[Robot episode data]

◆ ◆ ◆ ◆ ◆ ◆ ◆

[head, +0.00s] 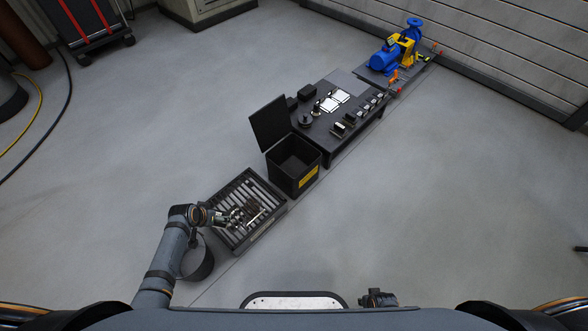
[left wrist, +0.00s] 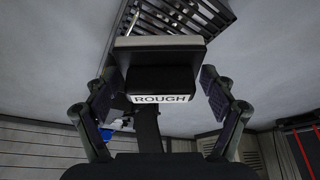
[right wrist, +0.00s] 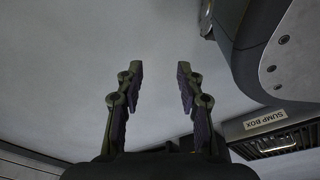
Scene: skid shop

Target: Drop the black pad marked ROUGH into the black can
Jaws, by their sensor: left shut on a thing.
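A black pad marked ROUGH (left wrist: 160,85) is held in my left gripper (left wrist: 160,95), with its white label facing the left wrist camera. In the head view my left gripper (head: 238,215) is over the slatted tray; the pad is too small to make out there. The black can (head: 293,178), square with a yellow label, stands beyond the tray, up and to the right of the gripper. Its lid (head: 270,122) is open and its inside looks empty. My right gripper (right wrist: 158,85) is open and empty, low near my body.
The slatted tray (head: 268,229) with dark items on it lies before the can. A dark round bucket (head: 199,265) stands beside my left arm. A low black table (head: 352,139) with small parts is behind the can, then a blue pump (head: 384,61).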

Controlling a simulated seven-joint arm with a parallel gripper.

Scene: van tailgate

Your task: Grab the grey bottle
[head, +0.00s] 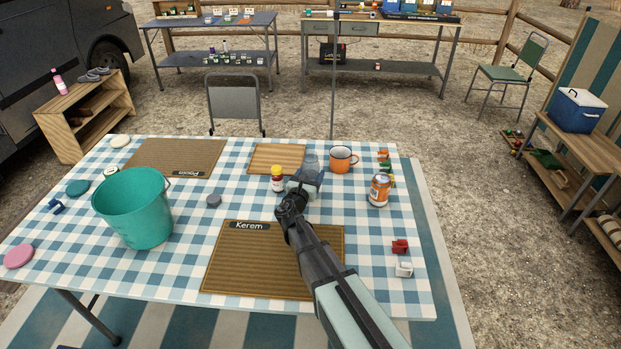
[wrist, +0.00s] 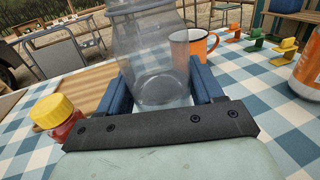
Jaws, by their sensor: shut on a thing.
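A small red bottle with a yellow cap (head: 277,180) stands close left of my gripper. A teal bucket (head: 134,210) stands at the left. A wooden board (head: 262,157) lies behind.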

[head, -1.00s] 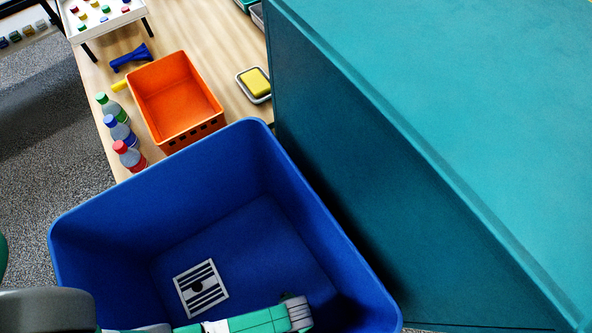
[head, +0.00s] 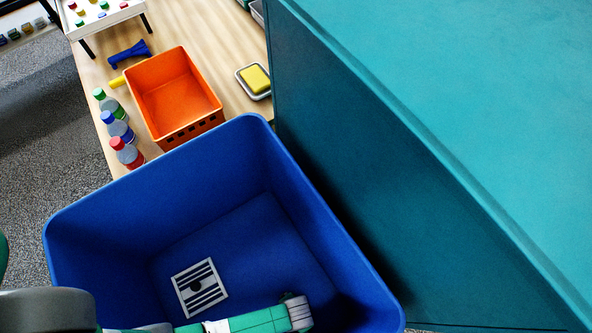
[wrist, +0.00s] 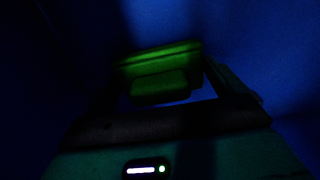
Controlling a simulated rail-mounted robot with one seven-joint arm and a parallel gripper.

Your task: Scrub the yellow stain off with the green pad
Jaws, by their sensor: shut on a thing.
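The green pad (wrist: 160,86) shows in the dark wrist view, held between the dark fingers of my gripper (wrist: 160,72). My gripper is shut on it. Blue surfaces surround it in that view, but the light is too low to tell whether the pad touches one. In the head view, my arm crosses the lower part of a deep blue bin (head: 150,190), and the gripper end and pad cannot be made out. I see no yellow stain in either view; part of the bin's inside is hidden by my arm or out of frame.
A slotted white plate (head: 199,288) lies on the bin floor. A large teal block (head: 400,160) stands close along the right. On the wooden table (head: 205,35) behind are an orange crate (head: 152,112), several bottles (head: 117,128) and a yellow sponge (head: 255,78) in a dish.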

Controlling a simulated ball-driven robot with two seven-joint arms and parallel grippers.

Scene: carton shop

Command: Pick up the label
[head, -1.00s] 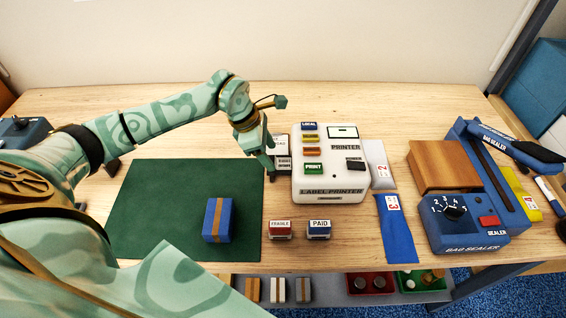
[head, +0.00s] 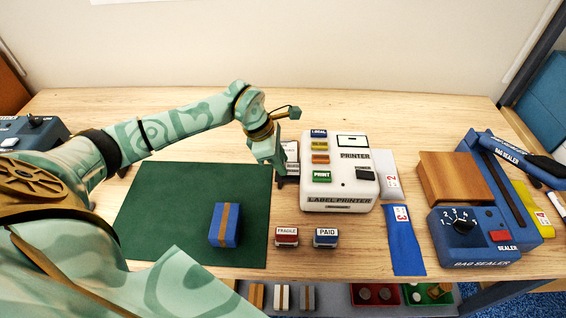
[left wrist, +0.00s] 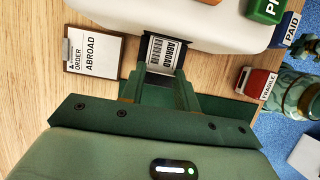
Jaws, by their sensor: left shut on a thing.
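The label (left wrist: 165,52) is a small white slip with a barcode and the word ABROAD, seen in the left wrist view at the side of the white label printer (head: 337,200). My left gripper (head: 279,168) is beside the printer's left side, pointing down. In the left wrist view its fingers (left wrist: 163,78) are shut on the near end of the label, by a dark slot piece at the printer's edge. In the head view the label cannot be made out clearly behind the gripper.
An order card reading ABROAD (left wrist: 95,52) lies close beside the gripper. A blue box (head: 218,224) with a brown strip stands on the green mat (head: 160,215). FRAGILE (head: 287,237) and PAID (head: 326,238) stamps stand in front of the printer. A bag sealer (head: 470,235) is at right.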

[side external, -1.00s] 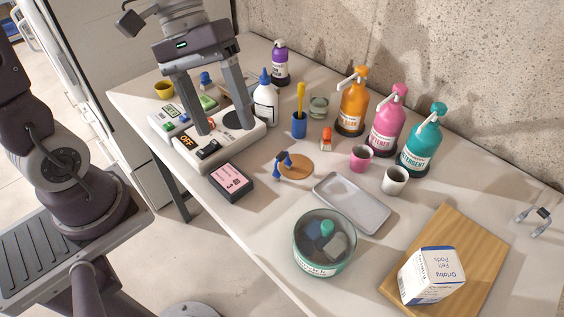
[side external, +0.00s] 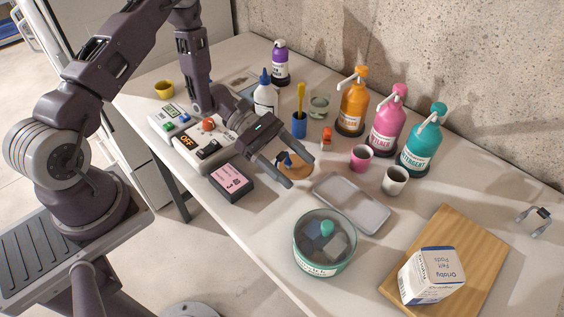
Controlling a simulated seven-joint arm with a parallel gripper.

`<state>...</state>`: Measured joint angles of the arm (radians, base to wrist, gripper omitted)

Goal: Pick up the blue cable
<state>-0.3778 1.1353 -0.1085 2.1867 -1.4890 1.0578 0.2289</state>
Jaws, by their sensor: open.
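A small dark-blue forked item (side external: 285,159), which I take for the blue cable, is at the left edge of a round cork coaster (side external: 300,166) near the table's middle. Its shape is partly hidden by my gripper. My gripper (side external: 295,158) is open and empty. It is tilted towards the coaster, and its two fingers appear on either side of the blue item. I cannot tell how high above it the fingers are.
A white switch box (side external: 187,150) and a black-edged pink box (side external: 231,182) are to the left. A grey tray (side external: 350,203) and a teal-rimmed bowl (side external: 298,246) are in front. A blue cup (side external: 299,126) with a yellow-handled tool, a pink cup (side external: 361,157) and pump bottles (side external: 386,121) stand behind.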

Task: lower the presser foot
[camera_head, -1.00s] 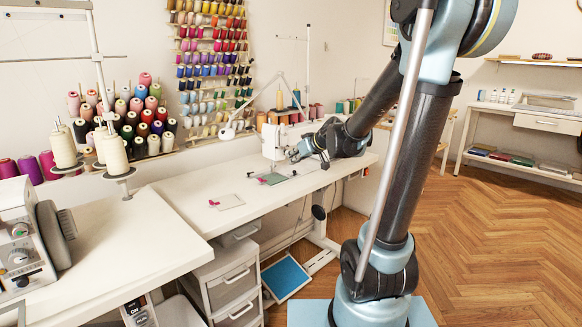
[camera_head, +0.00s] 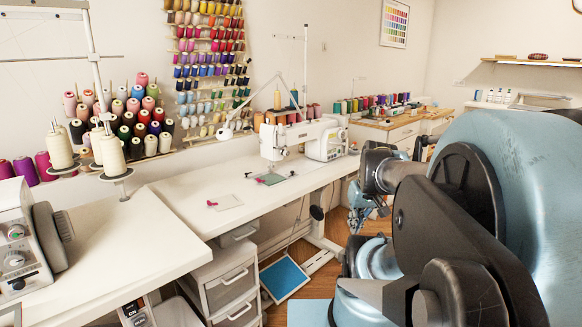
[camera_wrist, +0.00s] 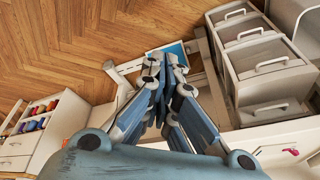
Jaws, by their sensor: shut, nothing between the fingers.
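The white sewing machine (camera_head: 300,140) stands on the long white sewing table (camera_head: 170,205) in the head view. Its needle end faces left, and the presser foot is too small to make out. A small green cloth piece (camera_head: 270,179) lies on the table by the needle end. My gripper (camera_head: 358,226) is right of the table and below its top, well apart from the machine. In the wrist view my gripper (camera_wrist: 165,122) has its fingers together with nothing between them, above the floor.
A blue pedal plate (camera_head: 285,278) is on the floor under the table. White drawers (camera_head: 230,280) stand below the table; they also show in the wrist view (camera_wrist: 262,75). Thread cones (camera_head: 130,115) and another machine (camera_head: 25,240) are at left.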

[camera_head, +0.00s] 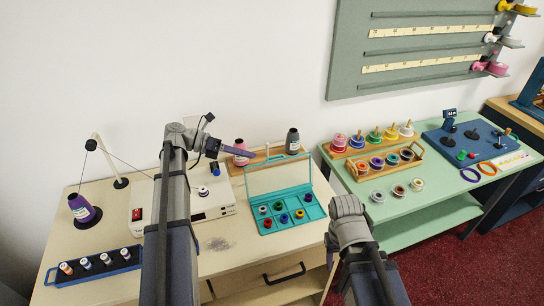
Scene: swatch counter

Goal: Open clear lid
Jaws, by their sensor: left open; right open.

◆ ◆ ◆ ◆ ◆ ◆ ◆

Prompt: Gather all lines with the string "parallel" from the data.

Solution:
Controlling a simulated seven-joint arm with a parallel gripper.
Controlling a simulated rail-mounted robot with one seven-joint arm and a parallel gripper.
Controlling a simulated ball-driven robot with two seven-joint arms and parallel grippers.
Controlling a simulated seven-joint arm with a parallel gripper.

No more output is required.